The last thing that Carmen and I need is more pep.
In the past week I've had a fantastic ride, a ride that was okay but I was able to salvage it and then a truly awful ride. She was not in any mood to be in the ring: she was tight, reactive, argumentative and spooky. I finally had to dismount and lunge her again. It made no difference so I settled on getting to work in hand and listening.
I felt pretty bummed after it.
However, I gave myself a talking to.
self I said, it was one ride. Things have been going in the right direction.
When I reflected on it, I realized that she never tried to dump me or fight me. She just was really really worried and tense. Neither one of us were enjoying the work.

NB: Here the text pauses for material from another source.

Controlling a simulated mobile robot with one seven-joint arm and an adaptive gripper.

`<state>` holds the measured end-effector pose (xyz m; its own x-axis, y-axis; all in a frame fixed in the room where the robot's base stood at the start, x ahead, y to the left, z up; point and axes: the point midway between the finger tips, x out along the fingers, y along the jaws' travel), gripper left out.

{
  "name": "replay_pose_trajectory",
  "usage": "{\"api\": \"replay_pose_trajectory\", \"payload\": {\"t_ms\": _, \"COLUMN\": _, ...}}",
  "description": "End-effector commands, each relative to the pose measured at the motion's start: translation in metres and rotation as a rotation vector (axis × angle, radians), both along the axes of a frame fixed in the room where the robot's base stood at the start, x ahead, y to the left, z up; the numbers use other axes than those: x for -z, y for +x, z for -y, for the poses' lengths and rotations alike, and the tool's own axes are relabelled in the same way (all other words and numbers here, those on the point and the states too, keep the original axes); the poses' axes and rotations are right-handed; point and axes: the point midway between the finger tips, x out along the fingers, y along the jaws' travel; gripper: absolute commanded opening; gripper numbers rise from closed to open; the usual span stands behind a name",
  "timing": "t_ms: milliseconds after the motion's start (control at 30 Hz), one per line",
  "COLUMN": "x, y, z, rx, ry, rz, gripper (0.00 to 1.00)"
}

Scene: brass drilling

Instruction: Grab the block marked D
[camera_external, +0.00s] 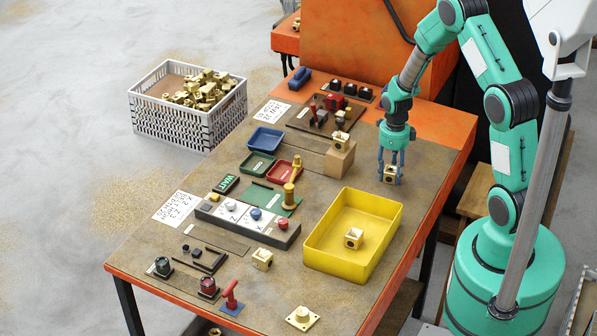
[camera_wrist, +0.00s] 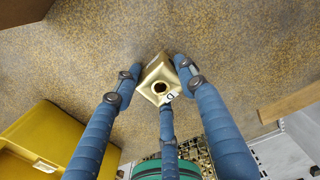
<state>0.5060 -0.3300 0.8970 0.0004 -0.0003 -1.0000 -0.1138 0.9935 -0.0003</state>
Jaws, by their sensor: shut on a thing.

I then reviewed in my head the things that I might have done to make it worse and what I should do instead.
I also made some adjustments in her feed ration. (Princess is not impressed by that).
|don't think I haven't noticed what you did to my feed|
Today I approached my right with calm determination. It was not great. But it was fine. I made sure that I did not react to any tightness but stayed on task. She had no choice but to focus on me because I refused to focus on whatever was distracting her. I gave her space when I could and was firm where I should be. It was breezy and it was supper time. Irish was locked in the barn. It had all the conditions that could make it a terrible ride.
But it wasn't terrible. It wasn't great either. But it felt like I made some progress. Those moments when she's using her hind end and relaxed over her back are what I live for. It just feels so damn good.
Tonight I started catching up on blogs tonight and I noticed a theme.
It was my theme- many riders were experiencing the exact same thing as me.
The reality is that progress is seldom a straight line. Add in thinking, breathing, feeling creatures with opinions and things can really get interesting.
I instantly felt better. I am Adult Amateur rider and so very far from perfect but maybe, just maybe, I don't totally suck.